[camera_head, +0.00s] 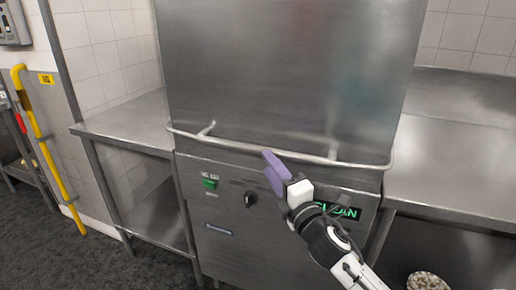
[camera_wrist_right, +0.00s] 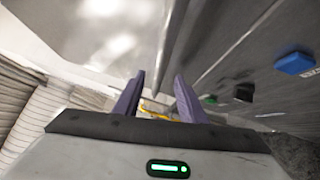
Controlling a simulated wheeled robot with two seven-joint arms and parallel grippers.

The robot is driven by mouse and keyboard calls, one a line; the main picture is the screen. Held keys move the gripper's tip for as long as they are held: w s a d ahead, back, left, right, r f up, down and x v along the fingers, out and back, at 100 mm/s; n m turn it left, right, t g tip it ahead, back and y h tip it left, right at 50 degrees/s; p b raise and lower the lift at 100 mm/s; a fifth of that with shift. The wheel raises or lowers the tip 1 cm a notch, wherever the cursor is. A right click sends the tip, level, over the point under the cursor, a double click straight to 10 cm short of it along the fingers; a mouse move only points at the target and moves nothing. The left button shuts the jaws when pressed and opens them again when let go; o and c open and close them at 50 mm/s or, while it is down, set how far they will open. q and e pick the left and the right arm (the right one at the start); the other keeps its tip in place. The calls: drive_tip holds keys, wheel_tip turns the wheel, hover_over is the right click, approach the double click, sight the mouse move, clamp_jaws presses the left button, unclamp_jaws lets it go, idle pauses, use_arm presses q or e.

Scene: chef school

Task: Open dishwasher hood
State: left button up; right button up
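The dishwasher hood (camera_head: 285,70) is a large steel box, lowered onto the machine body (camera_head: 230,195). Its long bar handle (camera_head: 235,145) runs across the hood's lower front edge. In the head view my right gripper (camera_head: 272,165), with purple fingers, is at the handle, just below the middle of the bar. In the right wrist view the gripper (camera_wrist_right: 158,80) is open, with a clear gap between its fingers. The handle (camera_wrist_right: 168,45) runs away from the gap there; I cannot tell whether the fingers touch it. My left gripper is out of view.
Steel counters flank the machine on the left (camera_head: 130,120) and right (camera_head: 450,160). The front panel has a green switch (camera_head: 210,183), a dark knob (camera_head: 250,199) and a lit green display (camera_head: 345,211). A yellow pole (camera_head: 50,160) stands at the left wall.

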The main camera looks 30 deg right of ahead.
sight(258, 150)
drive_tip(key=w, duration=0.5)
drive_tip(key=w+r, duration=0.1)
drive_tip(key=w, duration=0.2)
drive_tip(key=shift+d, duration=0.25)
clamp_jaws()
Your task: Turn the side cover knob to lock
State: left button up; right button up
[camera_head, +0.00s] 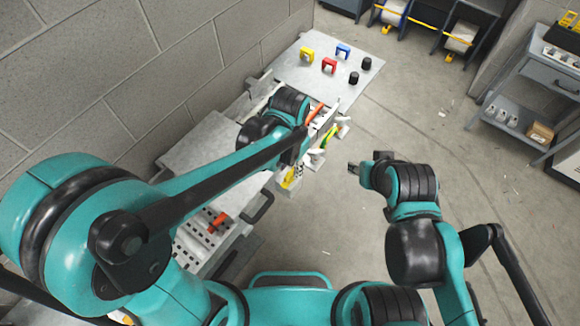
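The drive row is a long grey bench-like unit (205,140) along the block wall. On its side facing the open floor are small green, yellow and white parts (318,158). I cannot make out which of them is the side cover knob. My left arm reaches across the unit from the left. My left gripper (300,148) is at the unit's floor-facing side, close to these parts and largely hidden by its own dark arm link. Its fingers and any contact do not show clearly. My right gripper (354,168) is over open floor, apart from the unit, small and seen edge-on.
An orange bar (316,113) and an orange-red handle (218,222) are on the unit. Yellow (307,54), red (329,65) and blue (343,51) brackets stand on its far plate with two black knobs. A grey cart (510,110) stands right. The middle floor is clear.

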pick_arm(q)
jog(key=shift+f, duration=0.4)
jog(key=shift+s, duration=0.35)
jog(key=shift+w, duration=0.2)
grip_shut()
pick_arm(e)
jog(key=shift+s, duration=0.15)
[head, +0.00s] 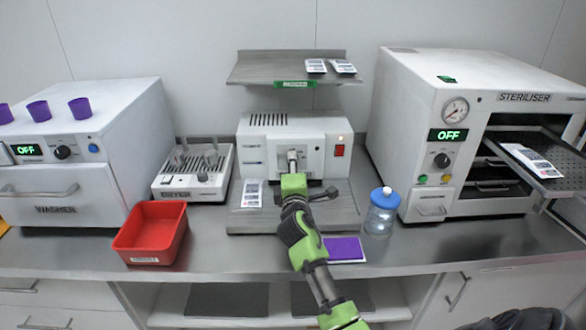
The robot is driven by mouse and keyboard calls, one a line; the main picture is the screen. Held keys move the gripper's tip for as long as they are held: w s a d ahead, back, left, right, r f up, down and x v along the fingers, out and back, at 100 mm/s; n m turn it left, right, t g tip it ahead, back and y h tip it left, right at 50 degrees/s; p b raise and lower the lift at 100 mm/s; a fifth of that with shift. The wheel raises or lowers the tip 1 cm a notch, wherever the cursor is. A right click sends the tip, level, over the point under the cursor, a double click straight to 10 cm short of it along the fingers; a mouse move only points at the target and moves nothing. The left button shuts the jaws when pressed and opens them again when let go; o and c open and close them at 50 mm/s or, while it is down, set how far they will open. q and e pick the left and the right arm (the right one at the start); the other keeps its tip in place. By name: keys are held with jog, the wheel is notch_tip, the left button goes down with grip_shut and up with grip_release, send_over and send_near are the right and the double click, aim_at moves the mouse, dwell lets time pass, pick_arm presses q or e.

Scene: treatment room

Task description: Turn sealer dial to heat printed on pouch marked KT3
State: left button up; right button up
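The white sealer (257,150) stands mid-bench below the shelf, with a red switch (339,151) on its front. My right gripper (292,160) reaches up to the middle of the sealer's front. It covers the spot where a dial would be, so the dial and its setting are hidden. I cannot tell whether the fingers are closed on it. A printed pouch (253,193) lies on the sealer's grey base, left of the gripper. Two more pouches (316,66) (344,66) lie on the shelf, and another (531,159) on the steriliser tray. Their print is too small to read. My left gripper is not in view.
A washer (95,130) and dryer (190,180) stand left, the steriliser (410,110) right with its tray (563,180) out. A red bin (150,240), blue-lidded jar (380,215) and purple pad (345,249) sit near the sealer. The shelf (260,73) hangs above it.

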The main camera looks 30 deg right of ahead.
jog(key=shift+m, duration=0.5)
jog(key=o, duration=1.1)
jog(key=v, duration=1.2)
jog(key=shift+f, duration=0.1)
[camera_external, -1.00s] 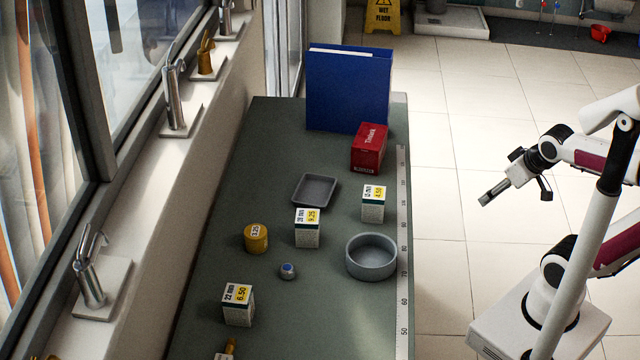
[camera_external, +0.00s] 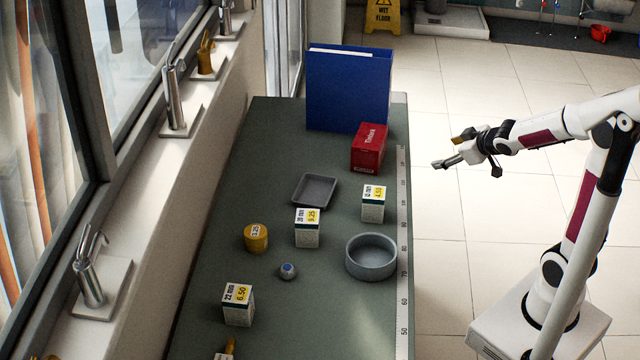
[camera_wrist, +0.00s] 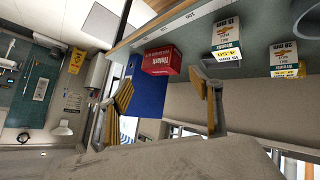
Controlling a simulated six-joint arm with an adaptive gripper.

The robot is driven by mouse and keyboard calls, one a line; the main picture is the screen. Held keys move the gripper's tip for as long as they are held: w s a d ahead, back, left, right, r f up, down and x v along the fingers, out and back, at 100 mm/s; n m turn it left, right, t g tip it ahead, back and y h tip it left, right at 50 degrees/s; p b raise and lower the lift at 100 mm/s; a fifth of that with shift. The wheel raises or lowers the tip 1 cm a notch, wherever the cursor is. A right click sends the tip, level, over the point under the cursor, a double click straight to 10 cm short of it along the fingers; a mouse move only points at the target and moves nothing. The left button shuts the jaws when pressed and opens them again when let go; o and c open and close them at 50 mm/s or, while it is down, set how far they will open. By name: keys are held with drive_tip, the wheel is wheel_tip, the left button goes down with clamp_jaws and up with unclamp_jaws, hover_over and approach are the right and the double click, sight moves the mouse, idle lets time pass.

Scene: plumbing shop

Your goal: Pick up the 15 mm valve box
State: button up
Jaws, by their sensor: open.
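The 15 mm valve box (camera_external: 373,204) is a small white box with a dark green band and a yellow price label. It stands upright on the bench near its right edge, behind the round grey bowl. In the wrist view the same box (camera_wrist: 226,42) shows upside down at upper right. My gripper (camera_external: 452,151) is open and empty, off the bench to the right of the box and apart from it. In the wrist view its two fingers (camera_wrist: 166,93) stand wide apart, with the box above and right of them.
On the bench (camera_external: 330,320) stand the 28 mm box (camera_external: 307,229), 22 mm box (camera_external: 238,305), red box (camera_external: 369,149), blue binder (camera_external: 347,92), grey tray (camera_external: 315,191), grey bowl (camera_external: 371,265), yellow tin (camera_external: 256,238) and a small round item (camera_external: 288,271). A ruler strip (camera_external: 403,240) lines the right edge.

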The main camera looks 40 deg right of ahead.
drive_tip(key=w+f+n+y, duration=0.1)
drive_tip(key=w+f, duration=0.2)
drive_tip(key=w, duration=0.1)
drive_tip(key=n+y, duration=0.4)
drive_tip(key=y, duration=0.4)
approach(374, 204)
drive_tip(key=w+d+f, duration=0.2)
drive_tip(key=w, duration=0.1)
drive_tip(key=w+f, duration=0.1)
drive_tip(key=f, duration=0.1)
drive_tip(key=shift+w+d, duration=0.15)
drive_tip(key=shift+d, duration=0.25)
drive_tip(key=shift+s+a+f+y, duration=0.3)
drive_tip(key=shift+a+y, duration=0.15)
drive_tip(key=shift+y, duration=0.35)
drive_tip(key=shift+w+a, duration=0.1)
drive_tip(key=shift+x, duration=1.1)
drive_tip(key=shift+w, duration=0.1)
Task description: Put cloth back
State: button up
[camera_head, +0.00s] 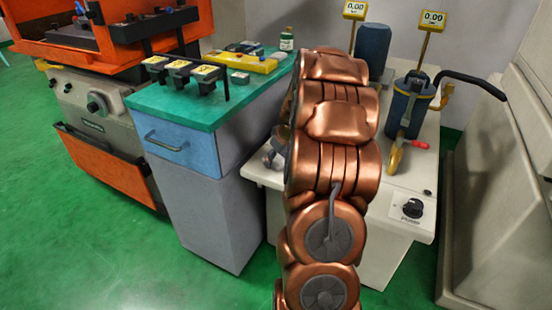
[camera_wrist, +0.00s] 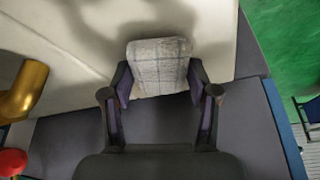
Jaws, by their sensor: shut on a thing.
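The cloth (camera_wrist: 160,62) is a small grey checked piece in the wrist view. My gripper (camera_wrist: 159,84) is shut on it, with one dark finger on each side. The cloth is over or at the edge of the pale bench top (camera_wrist: 60,60); I cannot tell whether it touches it. In the head view my copper-coloured arm stands in front of the bench. Only a small grey part of my gripper (camera_head: 272,155) shows there at the arm's left side. The cloth is hidden in that view.
A blue drawer cabinet with a green top (camera_head: 190,110) stands left, with yellow-topped boxes (camera_head: 205,73) and a bottle (camera_head: 287,40). On the white bench (camera_head: 385,190) are a dark blue cylinder (camera_head: 372,45), a blue canister (camera_head: 405,105) and yellow gauges (camera_head: 433,20). Green floor is open at left.

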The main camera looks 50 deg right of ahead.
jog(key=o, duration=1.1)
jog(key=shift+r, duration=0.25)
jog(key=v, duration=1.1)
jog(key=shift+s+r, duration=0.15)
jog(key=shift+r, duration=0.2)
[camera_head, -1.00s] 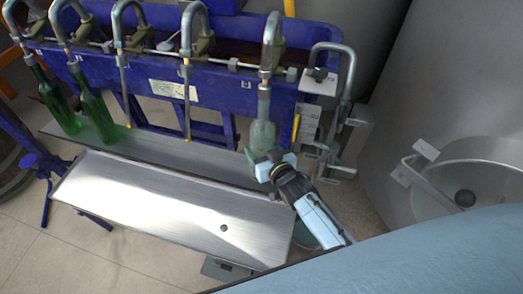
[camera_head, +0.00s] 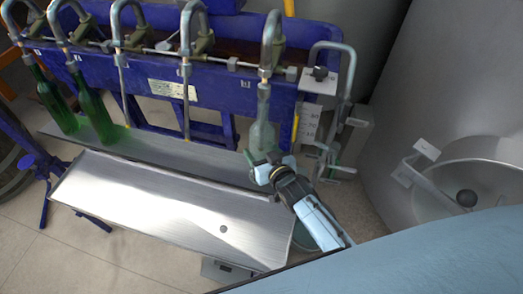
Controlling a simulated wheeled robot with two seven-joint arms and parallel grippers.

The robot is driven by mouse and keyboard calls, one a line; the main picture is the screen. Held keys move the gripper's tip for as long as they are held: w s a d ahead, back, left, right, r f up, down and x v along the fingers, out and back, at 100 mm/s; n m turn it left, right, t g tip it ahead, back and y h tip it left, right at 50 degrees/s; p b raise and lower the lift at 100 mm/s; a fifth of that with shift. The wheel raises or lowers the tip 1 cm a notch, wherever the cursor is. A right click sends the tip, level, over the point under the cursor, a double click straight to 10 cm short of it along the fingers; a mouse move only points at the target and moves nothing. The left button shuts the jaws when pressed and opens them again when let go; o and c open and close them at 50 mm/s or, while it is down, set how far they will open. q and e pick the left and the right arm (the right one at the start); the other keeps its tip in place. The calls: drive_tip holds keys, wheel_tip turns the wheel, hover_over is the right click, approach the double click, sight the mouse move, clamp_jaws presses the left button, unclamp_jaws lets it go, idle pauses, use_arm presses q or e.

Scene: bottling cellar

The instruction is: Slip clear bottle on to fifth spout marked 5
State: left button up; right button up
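The clear bottle (camera_head: 262,134) stands nearly upright below the fifth spout (camera_head: 271,42), the rightmost of the row. Its neck is in line with the spout and its mouth is close under the spout's fitting. No filling tube shows beside the bottle; whether the tube is inside the neck is hard to tell. My right gripper (camera_head: 268,166) is shut around the lower part of the bottle, and its fingers hide the base. My left gripper is not in view.
Two green bottles (camera_head: 96,112) hang on the two leftmost spouts. The third and fourth spouts (camera_head: 192,25) are empty, with thin tubes hanging down. A steel shelf (camera_head: 165,152) runs below, with a steel tray (camera_head: 150,205) in front. A metal bracket (camera_head: 340,115) stands close right of the bottle.

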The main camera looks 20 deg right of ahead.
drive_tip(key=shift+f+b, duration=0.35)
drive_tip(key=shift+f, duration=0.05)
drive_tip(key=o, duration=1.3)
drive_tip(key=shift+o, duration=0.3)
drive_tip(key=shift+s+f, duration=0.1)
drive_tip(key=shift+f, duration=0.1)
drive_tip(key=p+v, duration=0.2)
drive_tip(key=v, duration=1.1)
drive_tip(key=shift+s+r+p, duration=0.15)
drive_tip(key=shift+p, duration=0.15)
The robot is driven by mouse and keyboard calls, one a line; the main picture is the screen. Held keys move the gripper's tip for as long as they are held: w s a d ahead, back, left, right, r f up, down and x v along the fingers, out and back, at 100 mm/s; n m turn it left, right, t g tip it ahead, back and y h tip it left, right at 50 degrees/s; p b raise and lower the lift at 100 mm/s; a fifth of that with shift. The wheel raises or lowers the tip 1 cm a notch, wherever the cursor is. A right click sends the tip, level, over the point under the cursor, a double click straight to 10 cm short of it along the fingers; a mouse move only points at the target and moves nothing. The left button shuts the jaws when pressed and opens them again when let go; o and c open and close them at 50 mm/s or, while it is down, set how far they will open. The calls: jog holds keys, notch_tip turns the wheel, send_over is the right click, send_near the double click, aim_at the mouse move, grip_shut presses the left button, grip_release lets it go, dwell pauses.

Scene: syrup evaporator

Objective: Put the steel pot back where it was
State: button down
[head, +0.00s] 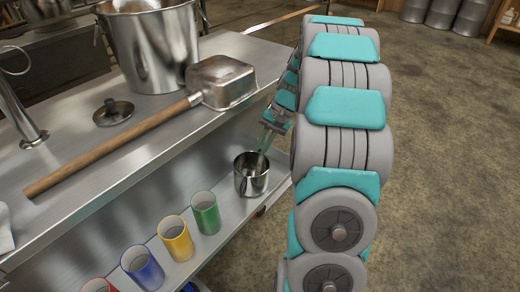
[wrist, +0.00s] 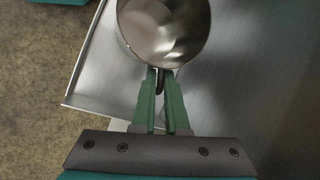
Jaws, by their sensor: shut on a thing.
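The steel pot (head: 251,175) is a small shiny open-topped cup shape. In the head view it is upright at the right end of the lower steel shelf (head: 231,212), beyond the green cylinder. In the wrist view the pot (wrist: 165,30) shows from above, with its handle between my fingers. My gripper (head: 265,143) is shut on the pot's handle, and its green fingers show in the wrist view (wrist: 160,80). I cannot tell whether the pot's base touches the shelf or is slightly above it.
Green (head: 205,212), yellow (head: 176,238), blue (head: 142,267) and red (head: 98,285) cylinders line the lower shelf to the left. On the upper counter (head: 75,150) are a large steel pot (head: 155,45), a long-handled ladle (head: 222,82) and a lid (head: 113,112). Open floor lies right.

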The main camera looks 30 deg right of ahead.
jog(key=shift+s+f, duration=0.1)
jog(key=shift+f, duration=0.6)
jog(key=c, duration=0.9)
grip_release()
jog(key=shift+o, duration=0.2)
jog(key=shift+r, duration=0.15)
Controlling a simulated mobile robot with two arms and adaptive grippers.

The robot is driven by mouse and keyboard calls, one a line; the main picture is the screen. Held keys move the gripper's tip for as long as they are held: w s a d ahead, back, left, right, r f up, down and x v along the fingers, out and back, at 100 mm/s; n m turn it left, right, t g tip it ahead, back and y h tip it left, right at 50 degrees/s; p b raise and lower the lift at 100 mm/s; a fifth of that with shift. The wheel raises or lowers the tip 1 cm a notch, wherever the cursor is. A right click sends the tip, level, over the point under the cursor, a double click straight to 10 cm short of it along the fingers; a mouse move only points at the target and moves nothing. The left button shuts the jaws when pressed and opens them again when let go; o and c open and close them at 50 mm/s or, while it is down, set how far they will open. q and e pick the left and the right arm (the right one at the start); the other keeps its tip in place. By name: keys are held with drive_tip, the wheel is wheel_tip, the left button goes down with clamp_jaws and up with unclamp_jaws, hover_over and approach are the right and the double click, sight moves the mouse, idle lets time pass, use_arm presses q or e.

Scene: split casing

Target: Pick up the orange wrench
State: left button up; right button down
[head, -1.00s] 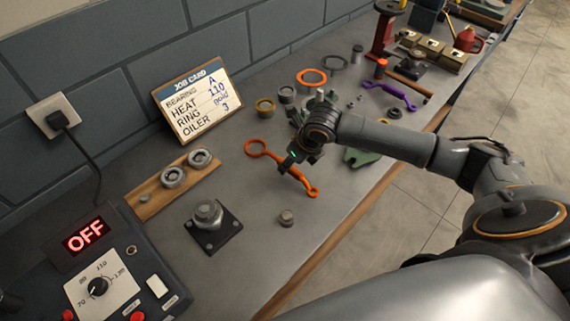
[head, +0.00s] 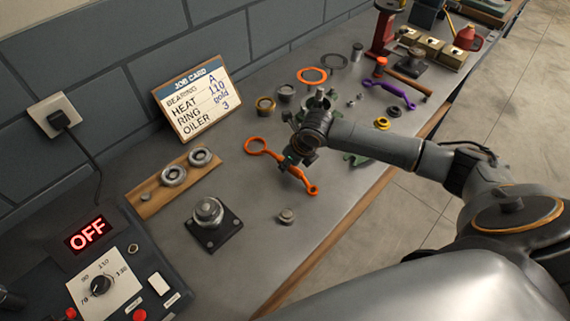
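The orange wrench (head: 303,180) lies on the grey workbench in the head view. Its ring end (head: 256,146) points up and left, and its other end points down and right. My right gripper (head: 287,163) comes in from the right and is at the middle of the wrench's shaft, hiding part of it. The fingers are small and dark here, so I cannot tell whether they are closed on the shaft. The wrench appears to lie flat on the bench. My left gripper is not in view.
A purple wrench (head: 391,91), an orange ring (head: 312,76) and several small parts lie beyond my arm. The job card (head: 197,103) leans on the wall. The front bench is mostly clear.

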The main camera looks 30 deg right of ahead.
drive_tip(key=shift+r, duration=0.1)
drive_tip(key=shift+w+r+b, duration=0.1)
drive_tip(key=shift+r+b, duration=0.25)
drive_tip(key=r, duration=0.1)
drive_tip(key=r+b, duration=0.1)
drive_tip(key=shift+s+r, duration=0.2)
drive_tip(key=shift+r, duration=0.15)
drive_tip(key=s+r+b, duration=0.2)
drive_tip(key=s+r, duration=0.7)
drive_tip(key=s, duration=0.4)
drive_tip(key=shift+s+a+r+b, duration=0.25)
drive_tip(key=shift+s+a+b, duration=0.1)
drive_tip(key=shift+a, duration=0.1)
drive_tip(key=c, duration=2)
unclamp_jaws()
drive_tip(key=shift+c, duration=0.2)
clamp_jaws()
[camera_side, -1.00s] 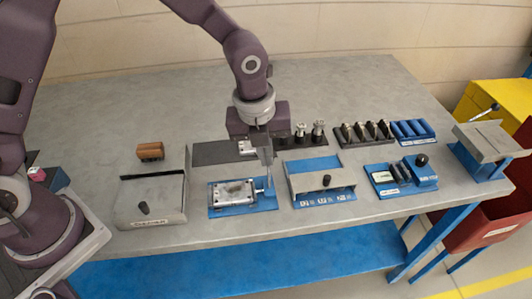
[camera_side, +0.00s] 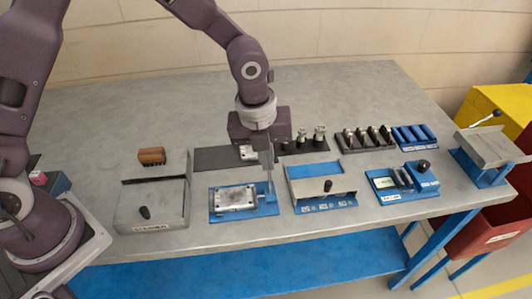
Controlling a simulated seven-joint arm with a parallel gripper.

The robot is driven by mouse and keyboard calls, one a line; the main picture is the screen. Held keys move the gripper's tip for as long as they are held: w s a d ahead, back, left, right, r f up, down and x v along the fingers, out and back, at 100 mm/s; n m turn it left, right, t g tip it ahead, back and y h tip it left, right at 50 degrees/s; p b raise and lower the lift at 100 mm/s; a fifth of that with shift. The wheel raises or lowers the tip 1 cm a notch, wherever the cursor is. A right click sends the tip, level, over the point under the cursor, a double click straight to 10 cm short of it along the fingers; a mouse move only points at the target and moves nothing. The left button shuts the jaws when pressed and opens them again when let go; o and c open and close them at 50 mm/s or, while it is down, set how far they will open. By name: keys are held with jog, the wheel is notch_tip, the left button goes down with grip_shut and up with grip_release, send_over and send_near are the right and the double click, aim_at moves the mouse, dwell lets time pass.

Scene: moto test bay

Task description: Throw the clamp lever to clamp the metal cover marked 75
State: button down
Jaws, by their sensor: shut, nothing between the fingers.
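A metal cover (camera_side: 236,197) lies flat on a blue base plate (camera_side: 216,217) near the front middle of the table. Its marking is too small to read. My gripper (camera_side: 269,187) points down at the right end of this fixture, its fingers shut and empty. The clamp lever is not clearly made out; it seems to be at the fixture's right side, close to or behind my fingertips. I cannot tell whether the fingers touch it.
A grey tray (camera_side: 165,214) with a dark knob stands left of the fixture, and a blue-floored tray (camera_side: 317,170) stands close on its right. Behind are a dark mat (camera_side: 212,158), a brown block (camera_side: 152,156) and racks of parts (camera_side: 366,140). The table's back left is clear.

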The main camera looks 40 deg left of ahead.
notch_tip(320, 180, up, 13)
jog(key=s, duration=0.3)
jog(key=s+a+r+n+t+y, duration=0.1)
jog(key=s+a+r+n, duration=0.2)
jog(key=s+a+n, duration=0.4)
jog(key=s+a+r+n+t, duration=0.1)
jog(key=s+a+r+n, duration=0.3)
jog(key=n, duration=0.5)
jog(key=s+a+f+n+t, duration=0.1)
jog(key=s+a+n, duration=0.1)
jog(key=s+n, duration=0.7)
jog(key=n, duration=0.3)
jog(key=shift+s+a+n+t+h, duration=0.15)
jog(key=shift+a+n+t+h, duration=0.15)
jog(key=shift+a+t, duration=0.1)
::::::::
Each line above that includes "marked" should be shown.

● Finished exercise
Task description: Turn sealer dial to heat printed on pouch marked KT3
The instruction is: Slip clear bottle on to fifth spout marked 5
Task description: Throw the clamp lever to clamp the metal cover marked 75

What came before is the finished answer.